The Wat Phra Dhammakaya is a real insider tip for Bangkok and definitely recommended if you are searching for exceptional places.
- Opening times: Guided tours on request
- Entrance Fee: free with guide
Wat Yannawa, a rather unknown temple, is worth a side trip! Because of its unusual architecture, Wat Yannawa is often called the “boat temple“. It is one of the few temples in the world with this type of design. The unusual shape of a ship or boat immediately catches the eye and makes for some great vacation photos. It is beautifully located next to the Chao Phraya River, so you can enjoy a great view of the river ambience when you visit.
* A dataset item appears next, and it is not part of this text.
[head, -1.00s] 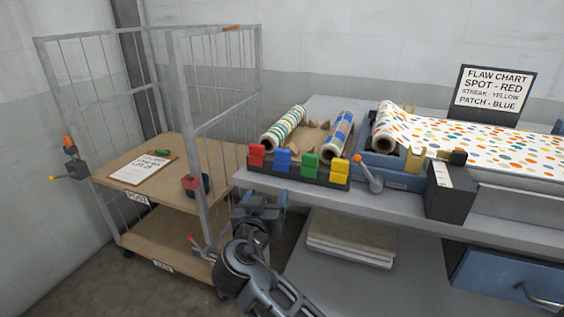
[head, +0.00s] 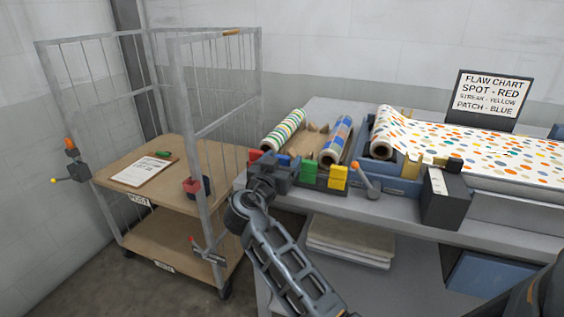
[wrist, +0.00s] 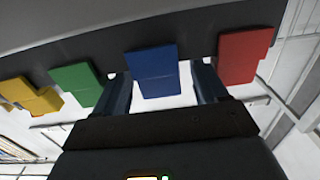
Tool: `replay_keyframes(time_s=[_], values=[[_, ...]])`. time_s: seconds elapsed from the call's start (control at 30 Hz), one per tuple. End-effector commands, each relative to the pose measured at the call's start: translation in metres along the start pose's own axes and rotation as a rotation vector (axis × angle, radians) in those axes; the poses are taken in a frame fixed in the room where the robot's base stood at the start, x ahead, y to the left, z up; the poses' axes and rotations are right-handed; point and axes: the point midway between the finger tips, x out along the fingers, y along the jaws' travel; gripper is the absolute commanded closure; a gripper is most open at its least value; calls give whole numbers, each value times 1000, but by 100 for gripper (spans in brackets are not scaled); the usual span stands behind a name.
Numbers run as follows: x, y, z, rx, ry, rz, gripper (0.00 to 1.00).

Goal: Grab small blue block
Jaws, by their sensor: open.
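The small blue block (wrist: 153,72) sits in the dark rack, between a green block (wrist: 77,85) and a red block (wrist: 243,55) in the wrist view. My gripper (wrist: 161,84) is open, with one finger on each side of the blue block. I cannot tell whether either finger touches it. In the head view my gripper (head: 276,172) is at the rack's left part and covers most of the blue block. The green block (head: 309,172) and yellow block (head: 338,177) show to the right, and the red block (head: 255,155) to the left.
The dark rack (head: 322,184) stands at the table's front edge. Behind it lie a striped roll (head: 284,129) and a blue-patterned roll (head: 337,138). An orange-tipped lever (head: 365,180) stands to the right. A wire cart (head: 190,143) stands to the left.

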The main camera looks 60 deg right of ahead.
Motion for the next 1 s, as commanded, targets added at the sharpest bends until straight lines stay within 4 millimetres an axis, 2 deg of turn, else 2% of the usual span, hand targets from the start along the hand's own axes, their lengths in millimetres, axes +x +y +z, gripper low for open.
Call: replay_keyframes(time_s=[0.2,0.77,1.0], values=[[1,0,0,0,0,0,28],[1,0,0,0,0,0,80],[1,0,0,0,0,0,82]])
Wat Yannawa is still an insider tip among Bangkok connoisseurs, and we were very impressed by this holy site.
- Opening times: 08:00 am to 6:00 pm
- Entrance Fee: Until today, the entrance to Wat Yannawa is still free.
Rules and clothes
A visit to a Buddhist temple is almost a must-do while you are in Bangkok. Here is a quick guide about how to dress for Bangkok Temples and what are the main rules:
Dress code: When visiting a temple, proper attire is a must. What to wear: With short trousers, provocative skirts or even swimwear you won’t be allowed to enter a temple. Nevertheless, mostly you can borrow appropriate clothing for a small fee in the entrance area. If you are not sure, just take a cloth for the shoulders. Long pants are not a must, but the knees should be covered (especially for women). Closed shoes as well as sandals or flip-flops are allowed.
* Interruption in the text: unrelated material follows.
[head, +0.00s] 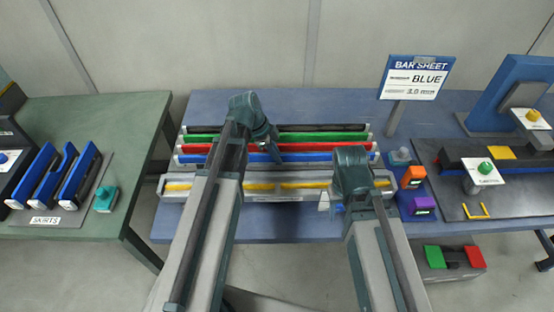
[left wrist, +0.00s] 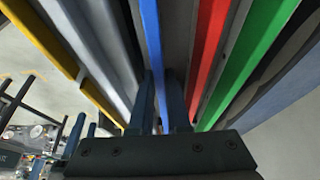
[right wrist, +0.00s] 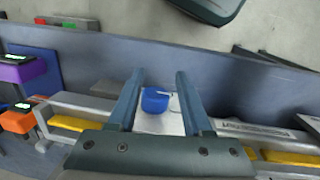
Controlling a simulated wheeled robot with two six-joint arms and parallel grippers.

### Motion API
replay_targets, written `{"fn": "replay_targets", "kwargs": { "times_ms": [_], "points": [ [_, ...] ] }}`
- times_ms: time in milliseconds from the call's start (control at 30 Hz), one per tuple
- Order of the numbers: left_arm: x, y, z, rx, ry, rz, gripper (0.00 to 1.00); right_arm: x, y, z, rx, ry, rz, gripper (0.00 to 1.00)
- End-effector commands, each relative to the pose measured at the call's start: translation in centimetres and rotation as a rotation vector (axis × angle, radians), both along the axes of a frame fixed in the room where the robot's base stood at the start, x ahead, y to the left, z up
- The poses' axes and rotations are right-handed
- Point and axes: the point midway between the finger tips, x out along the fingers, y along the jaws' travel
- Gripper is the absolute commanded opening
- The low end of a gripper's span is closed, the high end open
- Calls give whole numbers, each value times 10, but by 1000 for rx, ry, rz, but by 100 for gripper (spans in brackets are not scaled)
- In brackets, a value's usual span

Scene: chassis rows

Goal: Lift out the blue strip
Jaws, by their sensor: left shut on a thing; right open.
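The blue strip (head: 319,157) lies lengthwise in the front row of the rack, in front of the red strip (head: 330,147) and the green strip (head: 325,137). My left gripper (head: 276,157) is over the strips, shut on the blue strip, which runs between its fingers in the left wrist view (left wrist: 151,45). Whether the strip is clear of its row is hard to tell. My right gripper (head: 338,205) is open at the rack's front. A small blue piece with a white part (right wrist: 155,101) shows between its fingers in the right wrist view, not gripped.
A grey rail with yellow strips (head: 258,187) runs along the table's front edge. A sign reading BLUE (head: 415,78) stands behind right. Orange (head: 412,177) and purple (head: 420,205) blocks sit right of the rack. A green table (head: 125,150) with blue parts stands left.

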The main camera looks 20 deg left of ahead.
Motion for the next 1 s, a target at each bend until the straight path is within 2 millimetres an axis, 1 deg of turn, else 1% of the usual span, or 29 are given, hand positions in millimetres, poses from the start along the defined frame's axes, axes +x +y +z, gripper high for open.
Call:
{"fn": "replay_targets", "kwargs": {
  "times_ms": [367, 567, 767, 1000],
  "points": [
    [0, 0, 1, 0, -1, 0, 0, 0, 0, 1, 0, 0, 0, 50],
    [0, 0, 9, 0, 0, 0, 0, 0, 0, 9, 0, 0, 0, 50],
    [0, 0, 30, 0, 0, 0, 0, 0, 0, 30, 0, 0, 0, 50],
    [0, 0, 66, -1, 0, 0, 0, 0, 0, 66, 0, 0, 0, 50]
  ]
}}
Rules: Inside of temples always walk barefoot, but do not worry, signs will remind you. Mostly you can move around freely and take pictures, just be careful to be quiet. You can also stay awhile and sit on the ground, just be careful that your soles are not pointing in the direction of the Buddha. Finally, you have to know that a monk is not allowed to be touched, this is especially important for women.